*OBJECTIVE*
Return each line of the records with nothing changed, pictures excepted.

*INPUT FOR THIS TASK*
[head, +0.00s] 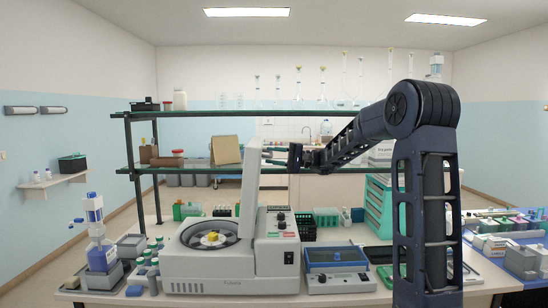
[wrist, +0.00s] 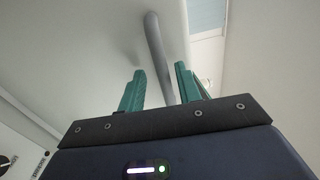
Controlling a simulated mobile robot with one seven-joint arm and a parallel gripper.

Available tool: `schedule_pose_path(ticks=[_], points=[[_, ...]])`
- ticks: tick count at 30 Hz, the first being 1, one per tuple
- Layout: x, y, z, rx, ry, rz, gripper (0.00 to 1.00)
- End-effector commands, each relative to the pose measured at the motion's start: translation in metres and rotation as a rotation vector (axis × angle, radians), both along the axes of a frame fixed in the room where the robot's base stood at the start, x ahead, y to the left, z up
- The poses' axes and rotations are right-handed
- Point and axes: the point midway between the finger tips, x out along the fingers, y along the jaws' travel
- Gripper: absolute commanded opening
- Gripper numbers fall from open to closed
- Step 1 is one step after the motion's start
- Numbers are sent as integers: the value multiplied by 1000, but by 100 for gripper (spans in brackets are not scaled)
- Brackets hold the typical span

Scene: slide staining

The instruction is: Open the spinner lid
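The spinner (head: 190,268) is a white benchtop machine with a round grey bowl and a yellow hub. Its lid (head: 250,185) stands raised, nearly upright, and the bowl is uncovered. My gripper (head: 270,157) is beside the upper right part of the lid. In the wrist view, the pale lid (wrist: 80,50) fills much of the picture, with a grey bar handle (wrist: 156,45) on it. The green fingers of my gripper (wrist: 162,84) are apart, on either side of the handle's lower end, with visible gaps.
The spinner's control panel (head: 280,225) is right of the bowl. A blue-topped device (head: 338,262) stands right of it. A dark shelf (head: 200,171) runs behind the lid.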

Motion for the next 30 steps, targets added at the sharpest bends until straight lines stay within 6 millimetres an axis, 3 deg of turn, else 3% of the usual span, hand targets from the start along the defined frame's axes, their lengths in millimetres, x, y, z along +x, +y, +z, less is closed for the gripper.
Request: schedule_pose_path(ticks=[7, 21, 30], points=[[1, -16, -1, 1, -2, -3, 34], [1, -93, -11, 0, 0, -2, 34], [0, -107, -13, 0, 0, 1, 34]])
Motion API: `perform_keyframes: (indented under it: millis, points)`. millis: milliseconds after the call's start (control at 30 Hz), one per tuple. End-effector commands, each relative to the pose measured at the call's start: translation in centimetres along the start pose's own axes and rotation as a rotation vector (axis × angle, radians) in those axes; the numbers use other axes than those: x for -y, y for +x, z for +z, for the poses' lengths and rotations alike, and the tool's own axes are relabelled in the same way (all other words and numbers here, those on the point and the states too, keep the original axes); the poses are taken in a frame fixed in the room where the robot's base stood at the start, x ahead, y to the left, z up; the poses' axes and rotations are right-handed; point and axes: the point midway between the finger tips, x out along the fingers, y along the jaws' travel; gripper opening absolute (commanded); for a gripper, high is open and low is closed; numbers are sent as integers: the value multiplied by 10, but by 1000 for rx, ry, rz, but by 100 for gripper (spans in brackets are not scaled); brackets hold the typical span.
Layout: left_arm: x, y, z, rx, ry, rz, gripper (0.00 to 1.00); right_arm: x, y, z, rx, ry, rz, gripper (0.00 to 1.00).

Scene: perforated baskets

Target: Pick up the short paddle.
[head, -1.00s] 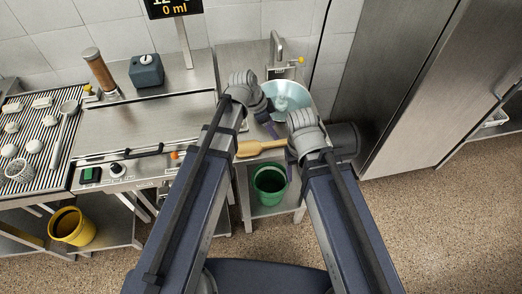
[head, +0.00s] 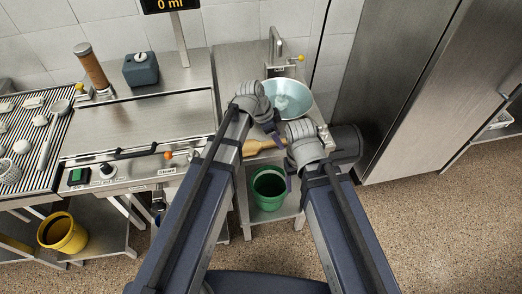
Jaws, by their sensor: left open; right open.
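A light wooden paddle (head: 262,146) lies on the steel counter beside the sink. My left forearm covers its left part, and my right wrist covers its right end, so its full length is hidden. My left gripper (head: 274,128) is open just above the paddle in the picture, with its dark fingers pointing down and right. Whether it touches the paddle cannot be told. My right gripper (head: 290,183) is open below the paddle's right end, in front of the counter edge. Its fingers are mostly hidden behind my right wrist.
A pale blue bowl (head: 289,99) sits at the sink by the tap (head: 274,45). A green bucket (head: 268,188) stands on the shelf below. A tall steel cabinet (head: 400,90) closes off the right. A griddle counter (head: 140,125) and yellow bucket (head: 62,232) are at left.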

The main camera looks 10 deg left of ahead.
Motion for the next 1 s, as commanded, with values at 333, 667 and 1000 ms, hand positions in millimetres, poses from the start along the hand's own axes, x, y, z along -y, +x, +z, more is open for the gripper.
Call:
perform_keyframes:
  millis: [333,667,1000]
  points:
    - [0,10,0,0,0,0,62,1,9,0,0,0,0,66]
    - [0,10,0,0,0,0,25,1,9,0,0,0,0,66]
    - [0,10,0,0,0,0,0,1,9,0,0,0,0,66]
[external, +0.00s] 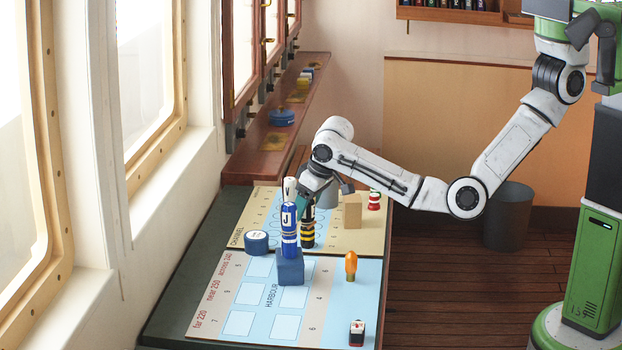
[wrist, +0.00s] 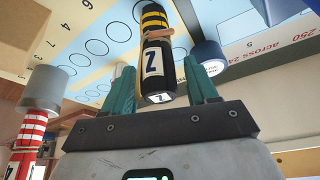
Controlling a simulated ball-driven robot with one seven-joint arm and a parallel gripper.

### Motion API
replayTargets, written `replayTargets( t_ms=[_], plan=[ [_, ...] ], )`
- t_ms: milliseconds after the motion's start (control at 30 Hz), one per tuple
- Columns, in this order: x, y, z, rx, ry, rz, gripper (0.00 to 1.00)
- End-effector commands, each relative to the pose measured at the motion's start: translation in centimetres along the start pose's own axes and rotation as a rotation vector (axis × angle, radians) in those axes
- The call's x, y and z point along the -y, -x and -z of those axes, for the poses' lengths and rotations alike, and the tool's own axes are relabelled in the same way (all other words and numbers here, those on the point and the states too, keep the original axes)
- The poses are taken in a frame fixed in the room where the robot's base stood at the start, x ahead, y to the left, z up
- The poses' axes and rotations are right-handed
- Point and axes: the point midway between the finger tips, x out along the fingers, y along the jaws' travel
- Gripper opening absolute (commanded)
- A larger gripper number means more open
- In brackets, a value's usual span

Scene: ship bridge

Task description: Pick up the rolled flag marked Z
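The rolled flag marked Z (external: 308,232) is black and yellow and stands upright on the far chart. In the wrist view the flag (wrist: 156,58) shows a white Z label, a tan band and yellow stripes. My gripper (external: 304,204) points down over its top end. In the wrist view my gripper (wrist: 158,72) has its teal fingers on either side of the flag, with a gap visible on both sides. It is open. The blue flag marked J (external: 290,230) stands in front and partly hides the fingers and the Z flag in the external view.
The J flag stands in a blue block (external: 290,267). A round blue tin (external: 256,242) is left of it. An orange piece (external: 350,266) stands front right.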

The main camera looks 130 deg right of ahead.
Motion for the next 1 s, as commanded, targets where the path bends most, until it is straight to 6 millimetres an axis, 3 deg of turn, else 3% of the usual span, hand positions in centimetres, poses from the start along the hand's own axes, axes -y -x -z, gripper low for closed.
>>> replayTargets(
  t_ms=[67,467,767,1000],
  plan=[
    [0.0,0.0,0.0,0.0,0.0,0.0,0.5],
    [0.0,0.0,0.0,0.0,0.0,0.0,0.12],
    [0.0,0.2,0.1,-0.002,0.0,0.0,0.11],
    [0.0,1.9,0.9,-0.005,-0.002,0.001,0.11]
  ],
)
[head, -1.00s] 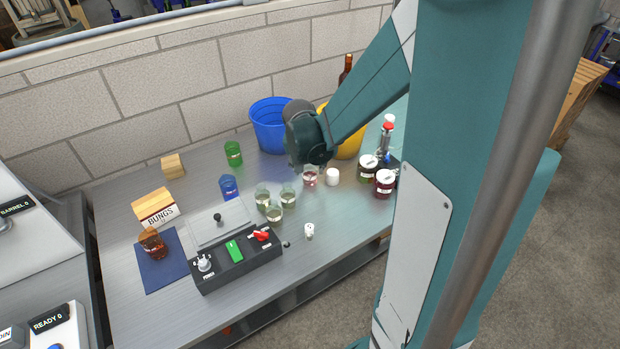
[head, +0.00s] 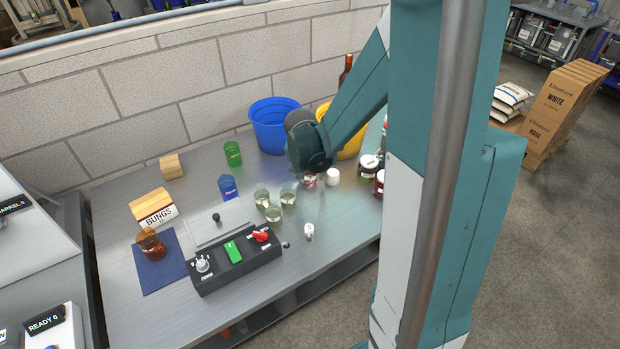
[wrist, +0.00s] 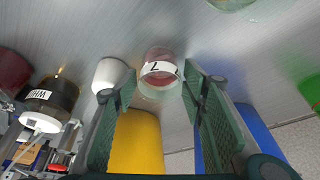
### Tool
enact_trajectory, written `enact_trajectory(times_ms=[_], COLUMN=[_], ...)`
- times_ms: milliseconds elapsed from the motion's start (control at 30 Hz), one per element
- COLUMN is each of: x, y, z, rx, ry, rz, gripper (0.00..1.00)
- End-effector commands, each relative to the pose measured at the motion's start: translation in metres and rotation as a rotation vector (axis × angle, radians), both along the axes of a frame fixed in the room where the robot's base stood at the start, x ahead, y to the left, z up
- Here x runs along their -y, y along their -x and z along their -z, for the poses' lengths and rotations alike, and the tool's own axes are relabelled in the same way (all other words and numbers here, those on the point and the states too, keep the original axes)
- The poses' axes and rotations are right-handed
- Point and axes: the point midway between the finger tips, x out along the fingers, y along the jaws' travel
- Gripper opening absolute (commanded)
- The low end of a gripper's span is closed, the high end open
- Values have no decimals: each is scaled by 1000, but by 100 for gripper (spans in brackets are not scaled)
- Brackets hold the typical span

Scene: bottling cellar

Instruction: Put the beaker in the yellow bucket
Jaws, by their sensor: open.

*REPLY*
[head, +0.00s] 
[wrist, +0.00s] 
Controlling a simulated mobile robot with one seven-joint arm and a parallel gripper.

Available tool: `schedule_pose_path(ticks=[_], points=[[_, ...]])`
- ticks: tick count at 30 Hz, the first being 1, one per tuple
- Layout: x, y, z, rx, ry, rz, gripper (0.00 to 1.00)
- End-effector commands, each relative to the pose measured at the motion's start: translation in metres and rotation as a rotation vector (axis × angle, radians), both along the axes of a frame fixed in the room where the robot's base stood at the start, x ahead, y to the left, z up
- The poses' axes and rotations are right-handed
- Point and axes: the point midway between the finger tips, x out along the fingers, y along the jaws' travel
- Gripper: absolute commanded opening
- Gripper numbers fall from open to closed
- Step 1 is one step after the motion's start
- Numbers are sent as integers: the value multiplied by 1000, but by 100 for gripper (spans in brackets are not scaled)
- Brackets hold the typical span

Scene: slide staining

The instruction is: Open the spinner lid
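The spinner (head: 190,268) is a white benchtop machine with a round grey bowl and a yellow hub. Its lid (head: 250,185) stands raised, nearly upright, and the bowl is uncovered. My gripper (head: 270,157) is beside the upper right part of the lid. In the wrist view, the pale lid (wrist: 80,50) fills much of the picture, with a grey bar handle (wrist: 156,45) on it. The green fingers of my gripper (wrist: 162,84) are apart, on either side of the handle's lower end, with visible gaps.
The spinner's control panel (head: 280,225) is right of the bowl. A blue-topped device (head: 338,262) stands right of it. A dark shelf (head: 200,171) runs behind the lid.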

Motion for the next 30 steps, targets added at the sharpest bends until straight lines stay within 6 millimetres an axis, 3 deg of turn, else 3% of the usual span, hand targets from the start along the defined frame's axes, their lengths in millimetres, x, y, z along +x, +y, +z, less is closed for the gripper.
Request: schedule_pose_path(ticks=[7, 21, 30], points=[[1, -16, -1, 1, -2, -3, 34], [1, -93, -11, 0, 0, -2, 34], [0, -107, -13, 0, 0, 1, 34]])
Motion API: `perform_keyframes: (indented under it: millis, points)`. millis: milliseconds after the call's start (control at 30 Hz), one per tuple. End-effector commands, each relative to the pose measured at the call's start: translation in centimetres along the start pose's own axes and rotation as a rotation vector (axis × angle, radians) in those axes; the numbers use other axes than those: x for -y, y for +x, z for +z, for the poses' lengths and rotations alike, and the tool's own axes are relabelled in the same way (all other words and numbers here, those on the point and the states too, keep the original axes); the poses are taken in a frame fixed in the room where the robot's base stood at the start, x ahead, y to the left, z up; the poses' axes and rotations are right-handed; point and axes: the point midway between the finger tips, x out along the fingers, y along the jaws' travel; gripper opening absolute (commanded); for a gripper, high is open and low is closed; numbers are sent as integers: the value multiplied by 10, but by 1000 for rx, ry, rz, but by 100 for gripper (spans in brackets are not scaled); brackets hold the typical span.
Layout: left_arm: x, y, z, rx, ry, rz, gripper (0.00 to 1.00); right_arm: x, y, z, rx, ry, rz, gripper (0.00 to 1.00).

Scene: perforated baskets

Target: Pick up the short paddle.
[head, -1.00s] 
[head, +0.00s] 
Jaws, by their sensor: left open; right open.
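A light wooden paddle (head: 262,146) lies on the steel counter beside the sink. My left forearm covers its left part, and my right wrist covers its right end, so its full length is hidden. My left gripper (head: 274,128) is open just above the paddle in the picture, with its dark fingers pointing down and right. Whether it touches the paddle cannot be told. My right gripper (head: 290,183) is open below the paddle's right end, in front of the counter edge. Its fingers are mostly hidden behind my right wrist.
A pale blue bowl (head: 289,99) sits at the sink by the tap (head: 274,45). A green bucket (head: 268,188) stands on the shelf below. A tall steel cabinet (head: 400,90) closes off the right. A griddle counter (head: 140,125) and yellow bucket (head: 62,232) are at left.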

The main camera looks 10 deg left of ahead.
Motion for the next 1 s, as commanded, with values at 333, 667 and 1000 ms, hand positions in millimetres, poses from the start along the hand's own axes, x, y, z along -y, +x, +z, more is open for the gripper.
Call:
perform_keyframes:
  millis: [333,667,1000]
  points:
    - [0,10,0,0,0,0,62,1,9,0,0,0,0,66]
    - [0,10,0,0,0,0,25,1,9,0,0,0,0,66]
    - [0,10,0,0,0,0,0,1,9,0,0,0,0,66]
[external, +0.00s] 
[wrist, +0.00s] 
Controlling a simulated ball-driven robot with one seven-joint arm and a parallel gripper.

### Motion API
replayTargets, written `replayTargets( t_ms=[_], plan=[ [_, ...] ], )`
- t_ms: milliseconds after the motion's start (control at 30 Hz), one per tuple
- Columns, in this order: x, y, z, rx, ry, rz, gripper (0.00 to 1.00)
- End-effector commands, each relative to the pose measured at the motion's start: translation in centimetres along the start pose's own axes and rotation as a rotation vector (axis × angle, radians) in those axes
- The call's x, y and z point along the -y, -x and -z of those axes, for the poses' lengths and rotations alike, and the tool's own axes are relabelled in the same way (all other words and numbers here, those on the point and the states too, keep the original axes)
- The poses are taken in a frame fixed in the room where the robot's base stood at the start, x ahead, y to the left, z up
- The poses' axes and rotations are right-handed
- Point and axes: the point midway between the finger tips, x out along the fingers, y along the jaws' travel
- Gripper opening absolute (commanded)
- A larger gripper number means more open
- In brackets, a value's usual span

Scene: ship bridge

Task description: Pick up the rolled flag marked Z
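The rolled flag marked Z (external: 308,232) is black and yellow and stands upright on the far chart. In the wrist view the flag (wrist: 156,58) shows a white Z label, a tan band and yellow stripes. My gripper (external: 304,204) points down over its top end. In the wrist view my gripper (wrist: 158,72) has its teal fingers on either side of the flag, with a gap visible on both sides. It is open. The blue flag marked J (external: 290,230) stands in front and partly hides the fingers and the Z flag in the external view.
The J flag stands in a blue block (external: 290,267). A round blue tin (external: 256,242) is left of it. An orange piece (external: 350,266) stands front right.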

The main camera looks 130 deg right of ahead.
Motion for the next 1 s, as commanded, targets where the path bends most, until it is straight to 6 millimetres an axis, 3 deg of turn, else 3% of the usual span, hand positions in centimetres, poses from the start along the hand's own axes, axes -y -x -z, gripper low for closed.
>>> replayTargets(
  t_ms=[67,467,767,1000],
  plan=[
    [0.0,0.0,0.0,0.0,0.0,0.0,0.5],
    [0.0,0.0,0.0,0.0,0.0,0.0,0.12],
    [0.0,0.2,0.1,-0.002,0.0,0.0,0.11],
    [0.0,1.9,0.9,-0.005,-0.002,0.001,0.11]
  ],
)
[head, -1.00s] 
[head, +0.00s] 
[wrist, +0.00s] 
### Tool
enact_trajectory, written `enact_trajectory(times_ms=[_], COLUMN=[_], ...)`
- times_ms: milliseconds elapsed from the motion's start (control at 30 Hz), one per element
- COLUMN is each of: x, y, z, rx, ry, rz, gripper (0.00..1.00)
- End-effector commands, each relative to the pose measured at the motion's start: translation in metres and rotation as a rotation vector (axis × angle, radians), both along the axes of a frame fixed in the room where the robot's base stood at the start, x ahead, y to the left, z up
- Here x runs along their -y, y along their -x and z along their -z, for the poses' lengths and rotations alike, and the tool's own axes are relabelled in the same way (all other words and numbers here, those on the point and the states too, keep the original axes)
- The poses' axes and rotations are right-handed
- Point and axes: the point midway between the finger tips, x out along the fingers, y along the jaws' travel
- Gripper opening absolute (commanded)
- The low end of a gripper's span is closed, the high end open
- Values have no decimals: each is scaled by 1000, but by 100 for gripper (spans in brackets are not scaled)
- Brackets hold the typical span

Scene: bottling cellar

Instruction: Put the beaker in the yellow bucket
Jaws, by their sensor: open.

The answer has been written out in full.